The Constellation ordinaire cadence the artist’s trajectory like a diary, crystallizing his research and concerns, his influences and obsessions, making it possible to apprehend his body of work in the image of a new artistic temporality.

 

The exhibition continues, quite logically, in the darkness of the second room in which a cycle of four videos created by the artist between 2006 and today is projected. This selection leads us to follow Jan Kopp’s peregrinations through different cities in the world. Whereas the video Im Treibhaus (2006) focuses on a hallucinatory vision superimposed onto the shelves of a traveling vendor in Amman in Jordan, Das Gebäude (2012/2016) takes us through the façade of a building to a subjective history of the city of Berlin and The House (2009-2010), based on a photograph of abandoned architecture, traces, through an interplay of appearance and disappearance, the atmosphere of Famagusta in Cyprus.

Un souffle, une vapeur (2016) was produced based on a film shot in Rio de Janeiro in Brazil.

The video opens on a group of drawn points pirouetting across the screen in a permanent movement that gradually lets the filmed image of a fountain appear. If the other videos made use of changes in frames and the interplay of scales, we are faced here with a still shot. The image shows tile with floral motifs in the center of which is a sculpted head in the neoclassical style whose mouth once served as a fountain. Not without attracting us to a historical dimension, our eyes gradually turn toward the mouth where a swarm of small insects seems to adhere. This presence, represented in the introduction by the points drawn by the artist’s hand, concretizes the scene’s movement. Somewhere between contemplation and questioning, the viewer also discovers a strange sound track on which incomprehensible and muffled voices intertwine. This video is in line with other works by Jan Kopp synthesizing his research on language and taken all together semiotic.[4] The search for information leads us to a strange even disquieting atmosphere. This sound track that the author recovered from the original recording highlights the place left to chance in his productions. It is a margin for maneuver in which creation is pursued.

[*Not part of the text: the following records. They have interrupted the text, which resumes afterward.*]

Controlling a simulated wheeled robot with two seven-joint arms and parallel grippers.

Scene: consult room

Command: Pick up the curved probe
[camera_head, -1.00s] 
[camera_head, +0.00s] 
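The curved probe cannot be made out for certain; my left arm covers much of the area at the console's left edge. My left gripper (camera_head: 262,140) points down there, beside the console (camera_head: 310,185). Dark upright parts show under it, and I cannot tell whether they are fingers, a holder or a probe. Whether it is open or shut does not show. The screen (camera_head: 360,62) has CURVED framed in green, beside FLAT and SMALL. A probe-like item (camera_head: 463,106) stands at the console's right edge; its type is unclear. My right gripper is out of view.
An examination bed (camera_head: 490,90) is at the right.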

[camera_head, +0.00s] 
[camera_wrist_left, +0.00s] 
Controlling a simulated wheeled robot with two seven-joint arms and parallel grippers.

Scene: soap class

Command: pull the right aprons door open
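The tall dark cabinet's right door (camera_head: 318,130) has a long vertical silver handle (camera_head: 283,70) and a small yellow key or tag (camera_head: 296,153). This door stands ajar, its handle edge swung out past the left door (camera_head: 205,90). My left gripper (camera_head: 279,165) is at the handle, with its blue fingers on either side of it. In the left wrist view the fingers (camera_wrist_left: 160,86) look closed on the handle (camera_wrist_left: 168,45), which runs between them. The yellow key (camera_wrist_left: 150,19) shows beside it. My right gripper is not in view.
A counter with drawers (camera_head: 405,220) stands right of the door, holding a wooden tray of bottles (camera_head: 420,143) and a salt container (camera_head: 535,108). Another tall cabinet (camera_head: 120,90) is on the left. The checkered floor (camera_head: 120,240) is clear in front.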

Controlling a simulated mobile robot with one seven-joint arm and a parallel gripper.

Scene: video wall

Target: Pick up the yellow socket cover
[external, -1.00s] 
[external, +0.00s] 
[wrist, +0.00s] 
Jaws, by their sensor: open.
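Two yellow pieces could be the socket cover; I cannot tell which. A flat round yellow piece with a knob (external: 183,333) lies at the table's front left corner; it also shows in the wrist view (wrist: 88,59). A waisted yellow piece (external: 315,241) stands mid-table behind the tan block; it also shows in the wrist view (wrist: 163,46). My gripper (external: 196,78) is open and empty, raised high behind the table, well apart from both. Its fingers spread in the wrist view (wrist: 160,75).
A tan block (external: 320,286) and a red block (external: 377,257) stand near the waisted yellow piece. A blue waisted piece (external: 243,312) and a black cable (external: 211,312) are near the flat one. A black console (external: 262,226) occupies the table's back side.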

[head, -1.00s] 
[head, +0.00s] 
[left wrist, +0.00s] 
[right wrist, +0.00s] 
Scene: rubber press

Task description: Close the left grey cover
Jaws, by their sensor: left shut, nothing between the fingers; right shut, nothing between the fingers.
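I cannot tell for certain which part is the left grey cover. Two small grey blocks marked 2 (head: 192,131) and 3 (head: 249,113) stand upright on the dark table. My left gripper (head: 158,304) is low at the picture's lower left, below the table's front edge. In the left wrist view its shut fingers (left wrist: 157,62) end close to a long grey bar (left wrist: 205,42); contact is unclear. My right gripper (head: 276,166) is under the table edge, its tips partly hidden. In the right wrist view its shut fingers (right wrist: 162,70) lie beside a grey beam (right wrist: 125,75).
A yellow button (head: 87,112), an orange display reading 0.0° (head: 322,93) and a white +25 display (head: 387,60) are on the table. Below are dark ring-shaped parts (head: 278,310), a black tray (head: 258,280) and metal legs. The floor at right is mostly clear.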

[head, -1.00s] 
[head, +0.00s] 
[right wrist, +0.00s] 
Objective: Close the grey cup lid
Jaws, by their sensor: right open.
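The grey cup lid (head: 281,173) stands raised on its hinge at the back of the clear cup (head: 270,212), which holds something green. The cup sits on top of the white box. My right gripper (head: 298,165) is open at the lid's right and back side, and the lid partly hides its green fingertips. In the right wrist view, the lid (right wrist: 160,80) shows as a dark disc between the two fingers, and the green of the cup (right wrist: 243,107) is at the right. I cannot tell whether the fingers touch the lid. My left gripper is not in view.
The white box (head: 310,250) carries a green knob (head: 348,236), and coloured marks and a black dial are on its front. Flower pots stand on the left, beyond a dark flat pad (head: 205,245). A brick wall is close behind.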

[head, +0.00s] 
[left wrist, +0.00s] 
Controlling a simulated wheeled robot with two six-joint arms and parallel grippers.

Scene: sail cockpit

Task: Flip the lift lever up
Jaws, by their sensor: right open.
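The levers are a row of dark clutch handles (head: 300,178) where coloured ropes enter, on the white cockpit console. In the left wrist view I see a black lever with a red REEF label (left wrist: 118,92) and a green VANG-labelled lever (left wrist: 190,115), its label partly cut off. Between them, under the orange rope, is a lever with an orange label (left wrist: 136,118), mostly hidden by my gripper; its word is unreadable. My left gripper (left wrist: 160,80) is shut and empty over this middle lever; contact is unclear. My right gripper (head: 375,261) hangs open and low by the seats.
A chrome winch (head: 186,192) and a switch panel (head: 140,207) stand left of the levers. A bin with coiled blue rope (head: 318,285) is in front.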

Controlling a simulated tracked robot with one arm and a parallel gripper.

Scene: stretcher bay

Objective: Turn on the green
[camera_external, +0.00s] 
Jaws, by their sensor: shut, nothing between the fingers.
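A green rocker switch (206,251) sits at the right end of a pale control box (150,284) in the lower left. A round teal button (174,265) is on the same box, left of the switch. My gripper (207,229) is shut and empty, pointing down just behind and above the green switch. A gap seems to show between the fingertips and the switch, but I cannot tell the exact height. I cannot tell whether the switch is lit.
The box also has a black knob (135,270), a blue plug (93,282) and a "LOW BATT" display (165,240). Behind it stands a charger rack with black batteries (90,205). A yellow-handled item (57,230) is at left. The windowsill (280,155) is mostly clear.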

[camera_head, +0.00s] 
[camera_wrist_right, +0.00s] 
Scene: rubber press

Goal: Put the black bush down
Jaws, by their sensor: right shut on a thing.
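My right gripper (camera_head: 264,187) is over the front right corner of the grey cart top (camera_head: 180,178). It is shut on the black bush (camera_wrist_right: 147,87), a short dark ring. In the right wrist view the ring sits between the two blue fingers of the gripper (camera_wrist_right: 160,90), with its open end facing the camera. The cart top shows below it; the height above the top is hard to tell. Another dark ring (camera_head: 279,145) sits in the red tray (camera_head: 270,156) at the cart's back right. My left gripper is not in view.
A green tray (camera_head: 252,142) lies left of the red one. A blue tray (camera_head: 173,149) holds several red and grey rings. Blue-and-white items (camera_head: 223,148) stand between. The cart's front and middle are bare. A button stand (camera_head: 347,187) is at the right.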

The video ends on the drawing itself of the sculpture and its shadow.

 

Through this exhibition, Jan Kopp once again leads the viewer to discover through the specter of his own existence a space-time redefined by the creative act, laden with obvious facts and paradoxes, absences and repetitions.

The artist seems to push the sensitive experience to go beyond the cultural filters of representation up to the point of questioning our own modes of existence. In coming as close as possible to them, the artist’s works, seemingly playful or derived from a simple gesture, reveal a disquieting but welcoming look at the world.



Sophie Delhasse

Translation Eileen Powis



[1] Valérie Clerc, Constellations ordinaires #4, press release, May 2015, Galerie Laurence Bernard.

[2] The work titled 2 février 2016 à 1h52 was done by Jan Kopp in the framework of the Public Art Experience at the Fonds Belval. This painting represents the shadow cast on the building at exactly 1:52 on February 2.

[3] La courbe de la ritournelle, Editions Filigrane, Frac Alsace, 2012.

[4] Timing the Allien (1999), Sannectamock (2001), Amoco (2000), Monstres (2005).